Amid controversy over rise in shootings, Santa Ana police chief resigns, says he has new job

Santa Ana Police Chief Carlos Rojas has announced his resignation, saying he has agreed to take a job with another undisclosed agency.

In a letter dated Wednesday to Acting City Manager City Manager Gerardo Mouet and obtained by the Register, Rojas noted he had served the city for more than 27 years and called for appointment of an acting police chief to “allow for a seamless transition as I separate from the department.”

The action comes amid recent criticism by some City Hall elected officials over a rise in shootings and an ongoing discussion by a sharply divided City Council of the department’s performance and leadership. The November city election, which focused in large part on crime and trends in shooting, reduced Rojas’ support on the council.

The Santa Ana Police Officers’ Association announced Thursday it was moving forward with a vote of no confidence on Rojas. The police union agreed to proceed with the vote last week, the group’s president, Gerry Serrano, wrote in an email to city officials.

Newly elected Councilman Jose Solorio, who had police union backing in the November election, said in an email to Register Thursday that  “maybe the POA won’t need to do a vote of no confidence.”

Santa Ana police Cpl. Anthony Bertanga had said early Thursday morning that Rojas “is not currently discussing his employment status.”

The police union email to city officials, provided to the Register, states that the union tabled plans for a no confidence vote more than a year ago, “in fairness, to allow Chief Rojas to address the issues.”

“A year has elapsed and gang shootings are up to historic numbers, mismanagement of resources and the morale at the police department has worsened to near unrecoverable levels,” Serrano wrote. “There has been no change in all of the areas of concern, and as new issues arise, the association has decided it is now time to move forward.”

The new development comes days after council members directed city staff to pursue, at the chief’s urging, what was characterized as a multi-pronged holistic approach, involving community groups, to combat shootings and gang violence.

“Gang prevention is a big challenge for us,” Rojas said during last week’s council meeting. “With that comes the increase in shootings we’ve seen.”

“We can’t arrest ourselves out of the problem,” he added.

There were 55 shootings in the first 50 days of 2016, a five-year high for Orange County’s second-largest city. Shortly afterward, the police department stopped releasing the number of shootings – which include attempted murder, assault with a deadly weapon and firing into an inhabited dwelling or vehicle – citing problems tracking from multiple databases.

The surge in shootings and the department’s handling of crime data became an issue in the council campaign later in the year, with the police union spending nearly $300,000 to help elect candidates who voiced concerns about the strategies and leadership of the department.

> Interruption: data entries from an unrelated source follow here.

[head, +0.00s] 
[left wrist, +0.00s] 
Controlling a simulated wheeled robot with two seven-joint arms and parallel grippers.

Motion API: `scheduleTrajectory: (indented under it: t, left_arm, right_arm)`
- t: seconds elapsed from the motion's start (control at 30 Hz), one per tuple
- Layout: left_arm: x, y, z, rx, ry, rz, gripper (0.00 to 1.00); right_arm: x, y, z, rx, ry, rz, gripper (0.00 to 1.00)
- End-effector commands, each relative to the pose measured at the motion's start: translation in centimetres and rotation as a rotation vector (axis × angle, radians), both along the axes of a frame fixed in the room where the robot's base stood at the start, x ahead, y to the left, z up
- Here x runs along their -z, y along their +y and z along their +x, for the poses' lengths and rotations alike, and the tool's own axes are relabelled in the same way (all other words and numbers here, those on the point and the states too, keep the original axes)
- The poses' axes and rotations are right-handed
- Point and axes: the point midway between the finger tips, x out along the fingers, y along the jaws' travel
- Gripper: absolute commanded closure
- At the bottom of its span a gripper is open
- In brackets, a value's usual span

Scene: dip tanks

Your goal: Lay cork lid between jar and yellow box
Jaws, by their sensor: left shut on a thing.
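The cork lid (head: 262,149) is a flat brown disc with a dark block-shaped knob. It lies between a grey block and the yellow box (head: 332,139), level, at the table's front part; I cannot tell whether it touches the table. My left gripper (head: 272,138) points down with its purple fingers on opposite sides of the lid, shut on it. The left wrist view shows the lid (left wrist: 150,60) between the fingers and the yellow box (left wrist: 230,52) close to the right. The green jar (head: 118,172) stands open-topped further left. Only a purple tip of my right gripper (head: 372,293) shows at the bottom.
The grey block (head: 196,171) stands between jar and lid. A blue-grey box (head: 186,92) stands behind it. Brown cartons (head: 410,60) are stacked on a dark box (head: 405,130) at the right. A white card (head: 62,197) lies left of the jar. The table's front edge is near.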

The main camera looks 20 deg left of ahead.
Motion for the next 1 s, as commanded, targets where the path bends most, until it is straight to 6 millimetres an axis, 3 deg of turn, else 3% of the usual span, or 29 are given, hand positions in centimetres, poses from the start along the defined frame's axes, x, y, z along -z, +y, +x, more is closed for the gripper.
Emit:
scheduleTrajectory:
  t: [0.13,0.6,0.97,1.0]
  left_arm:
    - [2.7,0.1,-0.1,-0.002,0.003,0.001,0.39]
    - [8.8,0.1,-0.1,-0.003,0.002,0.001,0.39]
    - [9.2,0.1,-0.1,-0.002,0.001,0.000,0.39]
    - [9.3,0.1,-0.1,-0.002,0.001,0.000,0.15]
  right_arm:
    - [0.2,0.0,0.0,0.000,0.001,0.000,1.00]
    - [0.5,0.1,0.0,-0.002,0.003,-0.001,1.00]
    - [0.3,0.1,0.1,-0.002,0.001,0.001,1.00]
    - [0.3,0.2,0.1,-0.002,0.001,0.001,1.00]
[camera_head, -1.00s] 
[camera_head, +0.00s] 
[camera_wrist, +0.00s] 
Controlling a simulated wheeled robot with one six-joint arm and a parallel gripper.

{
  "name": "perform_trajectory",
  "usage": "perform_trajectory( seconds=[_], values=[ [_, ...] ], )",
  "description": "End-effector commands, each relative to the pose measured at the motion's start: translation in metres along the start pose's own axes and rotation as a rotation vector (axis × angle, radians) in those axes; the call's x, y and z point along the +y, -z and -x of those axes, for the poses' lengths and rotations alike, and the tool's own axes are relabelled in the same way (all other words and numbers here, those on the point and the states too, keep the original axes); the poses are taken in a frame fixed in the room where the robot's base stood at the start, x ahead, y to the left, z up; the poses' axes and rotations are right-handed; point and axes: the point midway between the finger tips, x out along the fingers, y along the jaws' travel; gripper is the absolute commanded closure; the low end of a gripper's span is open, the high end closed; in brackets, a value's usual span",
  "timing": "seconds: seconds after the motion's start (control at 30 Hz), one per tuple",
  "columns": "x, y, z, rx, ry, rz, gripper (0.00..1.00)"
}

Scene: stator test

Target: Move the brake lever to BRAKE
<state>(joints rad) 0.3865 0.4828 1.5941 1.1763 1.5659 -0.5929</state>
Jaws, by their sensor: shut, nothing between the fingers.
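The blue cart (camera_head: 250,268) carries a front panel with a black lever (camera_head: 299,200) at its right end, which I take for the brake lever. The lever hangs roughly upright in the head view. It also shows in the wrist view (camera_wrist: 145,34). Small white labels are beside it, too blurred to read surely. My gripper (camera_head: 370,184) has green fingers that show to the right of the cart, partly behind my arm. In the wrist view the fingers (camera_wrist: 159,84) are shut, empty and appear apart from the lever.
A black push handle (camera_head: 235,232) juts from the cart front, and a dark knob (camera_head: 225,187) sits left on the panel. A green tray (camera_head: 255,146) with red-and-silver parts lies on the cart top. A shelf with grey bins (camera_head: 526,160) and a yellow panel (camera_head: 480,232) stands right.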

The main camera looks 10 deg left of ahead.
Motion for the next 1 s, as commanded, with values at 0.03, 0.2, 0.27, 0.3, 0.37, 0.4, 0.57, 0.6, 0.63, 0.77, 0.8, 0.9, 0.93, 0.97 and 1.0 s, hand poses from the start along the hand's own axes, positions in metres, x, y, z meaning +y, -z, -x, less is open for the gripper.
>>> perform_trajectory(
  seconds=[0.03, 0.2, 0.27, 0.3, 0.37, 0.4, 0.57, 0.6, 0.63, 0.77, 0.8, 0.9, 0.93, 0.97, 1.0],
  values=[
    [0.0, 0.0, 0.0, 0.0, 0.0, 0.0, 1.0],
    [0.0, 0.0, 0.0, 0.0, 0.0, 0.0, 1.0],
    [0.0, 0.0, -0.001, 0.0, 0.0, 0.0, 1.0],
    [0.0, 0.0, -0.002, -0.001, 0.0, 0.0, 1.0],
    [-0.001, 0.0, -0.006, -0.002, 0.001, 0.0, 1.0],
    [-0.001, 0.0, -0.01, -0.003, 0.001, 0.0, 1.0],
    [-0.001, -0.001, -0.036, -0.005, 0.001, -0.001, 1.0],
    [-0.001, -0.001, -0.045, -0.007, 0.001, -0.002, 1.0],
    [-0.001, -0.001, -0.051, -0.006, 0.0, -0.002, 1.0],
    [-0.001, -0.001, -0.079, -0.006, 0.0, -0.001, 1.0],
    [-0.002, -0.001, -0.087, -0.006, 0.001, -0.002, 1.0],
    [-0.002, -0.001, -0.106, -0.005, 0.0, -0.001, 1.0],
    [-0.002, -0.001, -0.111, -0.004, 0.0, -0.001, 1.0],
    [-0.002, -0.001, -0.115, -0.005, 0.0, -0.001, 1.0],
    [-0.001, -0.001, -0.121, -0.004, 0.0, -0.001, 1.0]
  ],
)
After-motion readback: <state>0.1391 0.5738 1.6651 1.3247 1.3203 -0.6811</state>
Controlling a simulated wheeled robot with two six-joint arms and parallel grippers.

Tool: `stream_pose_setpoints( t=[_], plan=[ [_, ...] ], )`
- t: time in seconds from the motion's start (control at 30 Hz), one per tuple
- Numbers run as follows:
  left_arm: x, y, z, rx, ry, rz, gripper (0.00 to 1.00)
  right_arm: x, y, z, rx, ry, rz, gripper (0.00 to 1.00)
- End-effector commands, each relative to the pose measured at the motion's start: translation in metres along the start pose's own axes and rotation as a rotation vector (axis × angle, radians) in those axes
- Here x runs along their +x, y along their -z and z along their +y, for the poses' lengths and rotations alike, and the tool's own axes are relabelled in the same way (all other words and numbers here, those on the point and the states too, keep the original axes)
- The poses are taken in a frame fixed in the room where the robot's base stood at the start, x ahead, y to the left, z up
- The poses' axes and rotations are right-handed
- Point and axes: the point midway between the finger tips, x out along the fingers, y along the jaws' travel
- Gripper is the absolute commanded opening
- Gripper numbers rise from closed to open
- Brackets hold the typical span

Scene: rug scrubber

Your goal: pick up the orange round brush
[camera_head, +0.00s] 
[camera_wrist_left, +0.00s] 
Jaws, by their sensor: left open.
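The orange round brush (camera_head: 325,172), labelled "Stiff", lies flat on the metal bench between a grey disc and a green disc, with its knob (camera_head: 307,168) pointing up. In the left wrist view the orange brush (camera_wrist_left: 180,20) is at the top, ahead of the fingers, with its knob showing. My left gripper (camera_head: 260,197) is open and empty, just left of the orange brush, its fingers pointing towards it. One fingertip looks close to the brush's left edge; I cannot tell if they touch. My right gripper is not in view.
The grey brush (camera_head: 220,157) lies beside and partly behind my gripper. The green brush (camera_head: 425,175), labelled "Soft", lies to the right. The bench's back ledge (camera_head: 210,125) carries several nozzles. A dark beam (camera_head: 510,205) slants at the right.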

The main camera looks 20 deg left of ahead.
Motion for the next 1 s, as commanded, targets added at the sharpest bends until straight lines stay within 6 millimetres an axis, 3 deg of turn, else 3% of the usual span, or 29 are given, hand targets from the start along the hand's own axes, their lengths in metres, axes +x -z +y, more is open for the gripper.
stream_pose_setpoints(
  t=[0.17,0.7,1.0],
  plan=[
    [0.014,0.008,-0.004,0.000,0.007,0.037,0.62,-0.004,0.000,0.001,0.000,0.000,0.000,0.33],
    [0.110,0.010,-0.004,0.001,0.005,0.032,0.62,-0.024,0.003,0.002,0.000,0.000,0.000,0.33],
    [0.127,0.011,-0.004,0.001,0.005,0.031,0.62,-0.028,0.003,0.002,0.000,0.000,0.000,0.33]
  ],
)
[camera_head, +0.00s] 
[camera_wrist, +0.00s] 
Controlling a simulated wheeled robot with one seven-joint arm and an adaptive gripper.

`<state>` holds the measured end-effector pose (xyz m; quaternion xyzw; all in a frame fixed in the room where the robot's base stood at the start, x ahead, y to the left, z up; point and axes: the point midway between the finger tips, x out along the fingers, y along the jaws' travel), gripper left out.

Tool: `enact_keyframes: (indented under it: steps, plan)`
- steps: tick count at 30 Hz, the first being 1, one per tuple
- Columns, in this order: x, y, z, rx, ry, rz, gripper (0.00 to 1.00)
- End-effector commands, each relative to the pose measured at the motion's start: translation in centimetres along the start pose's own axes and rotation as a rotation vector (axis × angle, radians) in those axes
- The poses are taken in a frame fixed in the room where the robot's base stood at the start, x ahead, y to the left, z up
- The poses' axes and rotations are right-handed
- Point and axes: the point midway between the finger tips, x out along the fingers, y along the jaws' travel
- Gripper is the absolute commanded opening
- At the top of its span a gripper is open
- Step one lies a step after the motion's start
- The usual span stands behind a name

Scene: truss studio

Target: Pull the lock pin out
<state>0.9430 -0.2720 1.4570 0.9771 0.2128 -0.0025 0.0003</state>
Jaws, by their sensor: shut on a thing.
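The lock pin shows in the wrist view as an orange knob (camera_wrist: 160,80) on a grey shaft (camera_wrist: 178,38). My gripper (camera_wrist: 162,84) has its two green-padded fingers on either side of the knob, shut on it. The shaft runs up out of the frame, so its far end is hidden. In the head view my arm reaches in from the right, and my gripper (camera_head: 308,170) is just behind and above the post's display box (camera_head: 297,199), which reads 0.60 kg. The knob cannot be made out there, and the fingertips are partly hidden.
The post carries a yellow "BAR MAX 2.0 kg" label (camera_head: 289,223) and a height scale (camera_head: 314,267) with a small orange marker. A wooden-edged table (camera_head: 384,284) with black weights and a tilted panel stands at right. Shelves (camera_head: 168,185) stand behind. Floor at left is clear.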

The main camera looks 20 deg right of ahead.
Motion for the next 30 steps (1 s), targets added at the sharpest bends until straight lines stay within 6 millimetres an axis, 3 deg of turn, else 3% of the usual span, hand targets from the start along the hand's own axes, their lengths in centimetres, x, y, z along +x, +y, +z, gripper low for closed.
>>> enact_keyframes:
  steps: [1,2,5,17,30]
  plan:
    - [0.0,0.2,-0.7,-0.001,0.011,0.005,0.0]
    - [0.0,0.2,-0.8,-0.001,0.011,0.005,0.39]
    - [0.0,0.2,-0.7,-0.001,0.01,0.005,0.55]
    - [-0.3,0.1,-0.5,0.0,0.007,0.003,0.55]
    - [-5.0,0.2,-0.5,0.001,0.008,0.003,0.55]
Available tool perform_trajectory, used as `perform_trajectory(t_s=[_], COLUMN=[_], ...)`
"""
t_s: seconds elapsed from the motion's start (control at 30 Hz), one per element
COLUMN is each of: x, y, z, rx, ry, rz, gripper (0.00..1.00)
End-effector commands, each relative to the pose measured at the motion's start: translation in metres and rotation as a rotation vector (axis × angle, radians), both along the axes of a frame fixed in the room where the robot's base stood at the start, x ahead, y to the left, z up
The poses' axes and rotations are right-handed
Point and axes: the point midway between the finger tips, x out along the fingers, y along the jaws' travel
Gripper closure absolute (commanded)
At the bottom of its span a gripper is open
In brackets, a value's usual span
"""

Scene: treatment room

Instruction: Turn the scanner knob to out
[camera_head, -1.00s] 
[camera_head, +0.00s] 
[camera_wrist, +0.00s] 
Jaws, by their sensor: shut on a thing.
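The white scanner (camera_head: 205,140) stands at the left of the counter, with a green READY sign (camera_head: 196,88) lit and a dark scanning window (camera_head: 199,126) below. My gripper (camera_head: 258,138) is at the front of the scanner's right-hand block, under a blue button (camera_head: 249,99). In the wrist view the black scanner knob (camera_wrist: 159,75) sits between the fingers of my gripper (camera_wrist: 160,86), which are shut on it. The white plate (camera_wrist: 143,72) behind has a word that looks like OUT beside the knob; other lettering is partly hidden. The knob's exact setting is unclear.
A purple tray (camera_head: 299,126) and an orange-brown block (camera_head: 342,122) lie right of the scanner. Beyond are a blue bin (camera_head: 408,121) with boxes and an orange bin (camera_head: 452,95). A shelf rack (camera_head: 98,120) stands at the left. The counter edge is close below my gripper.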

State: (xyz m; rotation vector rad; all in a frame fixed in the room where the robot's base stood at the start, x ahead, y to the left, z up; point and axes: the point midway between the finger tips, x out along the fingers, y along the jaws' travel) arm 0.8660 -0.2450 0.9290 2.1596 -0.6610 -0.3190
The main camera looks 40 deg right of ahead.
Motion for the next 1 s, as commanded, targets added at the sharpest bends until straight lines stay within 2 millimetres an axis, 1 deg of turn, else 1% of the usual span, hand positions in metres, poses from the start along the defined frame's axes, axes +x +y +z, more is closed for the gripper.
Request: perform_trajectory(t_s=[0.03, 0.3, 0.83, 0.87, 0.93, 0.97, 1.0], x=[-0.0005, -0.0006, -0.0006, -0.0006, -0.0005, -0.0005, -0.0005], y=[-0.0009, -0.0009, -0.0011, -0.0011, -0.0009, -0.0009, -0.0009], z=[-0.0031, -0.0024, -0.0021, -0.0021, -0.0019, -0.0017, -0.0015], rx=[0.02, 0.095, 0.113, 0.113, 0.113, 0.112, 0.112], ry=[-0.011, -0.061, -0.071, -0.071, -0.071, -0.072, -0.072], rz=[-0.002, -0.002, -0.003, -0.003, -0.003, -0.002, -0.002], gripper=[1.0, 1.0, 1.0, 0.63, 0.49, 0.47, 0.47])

Figures released by the police department last month showed shootings in May and June last year exceeded the pace of shootings in the beginning of the year, and that the trend eased before climbing back to about one-per-day in January of this year. More broadly, shootings increased 183 percent from 2013 to 2016 to 292 incidents, according to the report. Many were gang-related

Mouet, the city manager, did not respond immediately to a request for comment.

In his email, Solorio noted the chief worked many years for Santa  Ana “and we are thankful for his service and commitment to our city.”

Rojas rose through the ranks of the department and was appointed as the 20th Police Chief in May 2014. He served at the rank of corporal, sergeant, commander and deputy chief. Rojas developed the Homeland Security Division after the terrorist attacks of September 11, 2001, according to the city’s website.

Rojas is a Medal of Valor recipient from the United States Customs Service, Santa Ana Police Department and the Federal Bar Association. He has a Master’s Degree in Criminal Justice from Chapman University and a Bachelor’s degree from California State University, Long Beach.